**WHAT YOU ARE ASKED TO DO**
Say the number of lines containing the string "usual", and say nothing else.

━━ INFORMATION SHOWN

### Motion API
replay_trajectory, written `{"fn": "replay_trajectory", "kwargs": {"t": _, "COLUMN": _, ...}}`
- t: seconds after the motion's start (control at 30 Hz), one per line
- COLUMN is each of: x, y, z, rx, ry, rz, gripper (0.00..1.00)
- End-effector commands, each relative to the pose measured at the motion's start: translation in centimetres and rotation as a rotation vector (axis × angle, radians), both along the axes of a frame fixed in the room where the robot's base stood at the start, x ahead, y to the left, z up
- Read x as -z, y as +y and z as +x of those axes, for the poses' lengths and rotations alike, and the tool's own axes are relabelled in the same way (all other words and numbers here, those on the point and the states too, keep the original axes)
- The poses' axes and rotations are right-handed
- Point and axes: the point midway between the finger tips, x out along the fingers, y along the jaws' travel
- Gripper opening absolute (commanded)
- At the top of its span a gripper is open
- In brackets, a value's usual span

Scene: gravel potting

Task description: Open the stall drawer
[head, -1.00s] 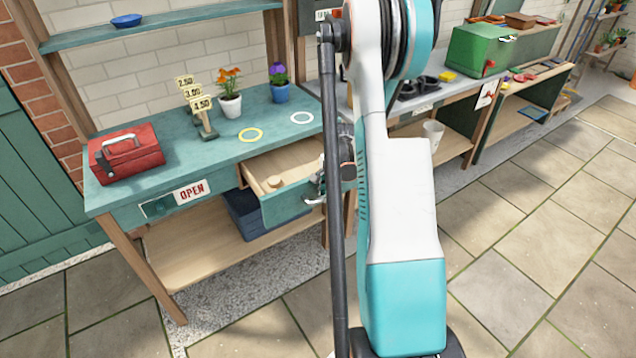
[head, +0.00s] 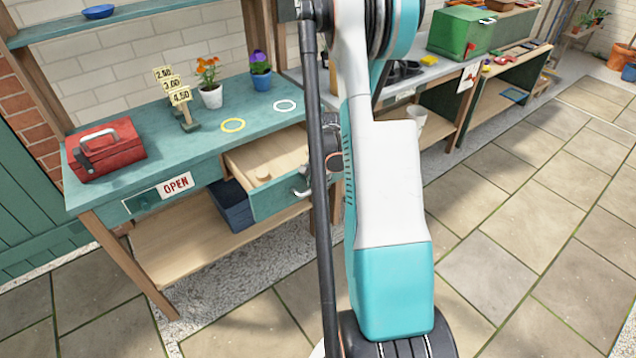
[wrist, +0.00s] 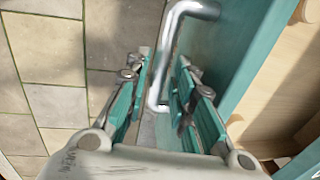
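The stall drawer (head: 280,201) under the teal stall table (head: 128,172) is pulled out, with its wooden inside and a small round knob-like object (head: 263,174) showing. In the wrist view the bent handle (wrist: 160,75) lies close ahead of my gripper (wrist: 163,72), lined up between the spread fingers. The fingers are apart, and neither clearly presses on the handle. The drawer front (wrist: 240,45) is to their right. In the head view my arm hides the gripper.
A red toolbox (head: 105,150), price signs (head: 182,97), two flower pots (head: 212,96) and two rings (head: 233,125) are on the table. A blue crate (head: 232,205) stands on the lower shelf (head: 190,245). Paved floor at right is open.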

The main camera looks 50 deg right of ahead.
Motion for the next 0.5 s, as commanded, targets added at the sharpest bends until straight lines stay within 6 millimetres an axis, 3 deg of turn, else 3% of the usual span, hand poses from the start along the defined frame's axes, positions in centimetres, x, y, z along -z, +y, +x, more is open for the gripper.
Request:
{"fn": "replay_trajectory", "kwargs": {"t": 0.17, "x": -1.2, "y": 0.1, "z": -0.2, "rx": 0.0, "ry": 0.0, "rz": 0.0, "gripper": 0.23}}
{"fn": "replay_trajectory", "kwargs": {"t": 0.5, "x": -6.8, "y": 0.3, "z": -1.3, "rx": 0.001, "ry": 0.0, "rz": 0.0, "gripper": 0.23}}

━━━━
━━ INFORMATION SHOWN

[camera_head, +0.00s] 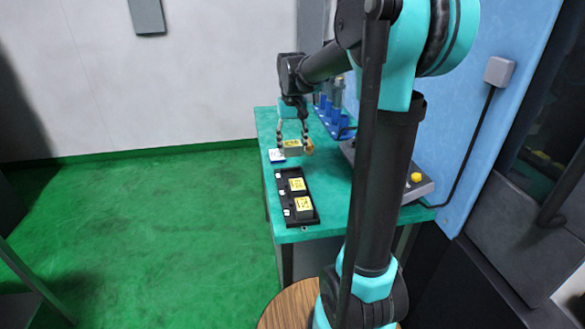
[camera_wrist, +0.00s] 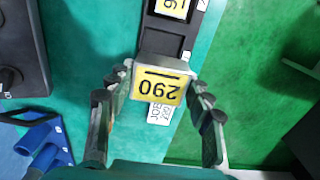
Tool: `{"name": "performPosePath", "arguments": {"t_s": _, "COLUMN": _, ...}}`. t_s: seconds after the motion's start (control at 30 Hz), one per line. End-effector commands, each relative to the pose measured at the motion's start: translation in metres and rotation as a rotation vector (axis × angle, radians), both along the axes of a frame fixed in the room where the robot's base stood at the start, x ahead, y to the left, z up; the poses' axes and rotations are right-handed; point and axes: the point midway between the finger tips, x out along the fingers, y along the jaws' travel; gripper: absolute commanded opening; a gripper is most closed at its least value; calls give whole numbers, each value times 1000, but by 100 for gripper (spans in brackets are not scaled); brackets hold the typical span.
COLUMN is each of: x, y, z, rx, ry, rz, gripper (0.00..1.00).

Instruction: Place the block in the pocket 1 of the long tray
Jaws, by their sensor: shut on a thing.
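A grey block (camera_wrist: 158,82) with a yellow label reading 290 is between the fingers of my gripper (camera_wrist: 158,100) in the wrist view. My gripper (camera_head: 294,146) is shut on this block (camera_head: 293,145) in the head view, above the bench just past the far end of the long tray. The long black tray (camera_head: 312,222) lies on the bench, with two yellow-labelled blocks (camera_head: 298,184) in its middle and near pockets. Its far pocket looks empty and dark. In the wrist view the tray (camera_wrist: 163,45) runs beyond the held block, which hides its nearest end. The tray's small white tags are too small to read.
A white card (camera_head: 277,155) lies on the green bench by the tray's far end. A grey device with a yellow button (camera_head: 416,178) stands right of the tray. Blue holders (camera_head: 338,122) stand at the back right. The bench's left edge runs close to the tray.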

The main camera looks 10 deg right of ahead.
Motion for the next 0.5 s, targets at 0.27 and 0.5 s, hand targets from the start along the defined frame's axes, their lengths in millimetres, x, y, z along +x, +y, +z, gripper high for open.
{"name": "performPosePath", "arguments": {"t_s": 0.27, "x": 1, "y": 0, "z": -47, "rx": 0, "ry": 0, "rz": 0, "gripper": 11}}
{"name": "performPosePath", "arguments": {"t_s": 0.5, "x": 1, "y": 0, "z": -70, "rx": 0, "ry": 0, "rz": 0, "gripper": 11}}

━━━━
━━ INFORMATION SHOWN

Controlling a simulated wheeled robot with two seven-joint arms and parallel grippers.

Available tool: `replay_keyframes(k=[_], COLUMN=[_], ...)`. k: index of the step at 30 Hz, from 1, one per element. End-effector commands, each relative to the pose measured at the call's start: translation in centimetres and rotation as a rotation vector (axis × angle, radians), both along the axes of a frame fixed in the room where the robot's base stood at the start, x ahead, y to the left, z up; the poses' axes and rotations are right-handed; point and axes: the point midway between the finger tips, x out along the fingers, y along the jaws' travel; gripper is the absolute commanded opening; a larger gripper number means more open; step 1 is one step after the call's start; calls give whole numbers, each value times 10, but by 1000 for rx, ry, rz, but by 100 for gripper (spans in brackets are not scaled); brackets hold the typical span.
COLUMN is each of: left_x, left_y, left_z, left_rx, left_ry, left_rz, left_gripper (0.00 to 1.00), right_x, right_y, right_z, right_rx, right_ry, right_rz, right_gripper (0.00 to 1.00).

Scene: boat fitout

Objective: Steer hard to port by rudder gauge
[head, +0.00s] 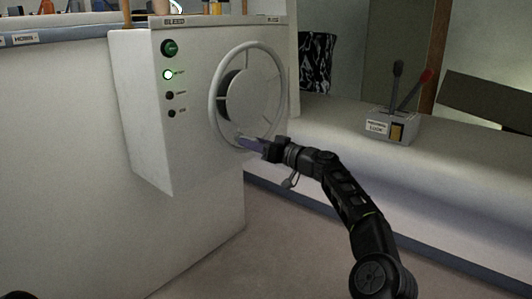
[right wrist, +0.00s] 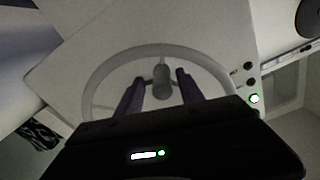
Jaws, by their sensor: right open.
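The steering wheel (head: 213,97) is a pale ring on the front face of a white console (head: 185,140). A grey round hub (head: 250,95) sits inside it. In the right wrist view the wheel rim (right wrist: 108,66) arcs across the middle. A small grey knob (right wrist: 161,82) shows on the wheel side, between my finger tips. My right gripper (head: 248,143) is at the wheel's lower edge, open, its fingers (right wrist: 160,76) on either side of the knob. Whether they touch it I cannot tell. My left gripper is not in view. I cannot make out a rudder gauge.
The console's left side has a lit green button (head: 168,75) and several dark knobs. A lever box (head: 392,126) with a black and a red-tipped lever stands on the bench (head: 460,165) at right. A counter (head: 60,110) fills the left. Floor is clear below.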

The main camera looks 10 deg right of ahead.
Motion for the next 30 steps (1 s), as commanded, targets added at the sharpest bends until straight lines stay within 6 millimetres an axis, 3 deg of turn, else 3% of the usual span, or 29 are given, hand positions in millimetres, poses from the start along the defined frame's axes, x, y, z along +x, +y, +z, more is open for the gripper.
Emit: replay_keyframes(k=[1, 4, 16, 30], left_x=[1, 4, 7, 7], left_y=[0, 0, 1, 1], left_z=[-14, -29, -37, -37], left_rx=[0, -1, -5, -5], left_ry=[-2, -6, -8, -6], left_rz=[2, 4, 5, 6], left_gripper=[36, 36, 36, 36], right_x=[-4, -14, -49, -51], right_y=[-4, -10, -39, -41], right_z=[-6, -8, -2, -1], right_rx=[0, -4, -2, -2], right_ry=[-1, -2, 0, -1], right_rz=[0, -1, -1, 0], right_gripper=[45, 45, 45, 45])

━━━━

**THE ANSWER**
3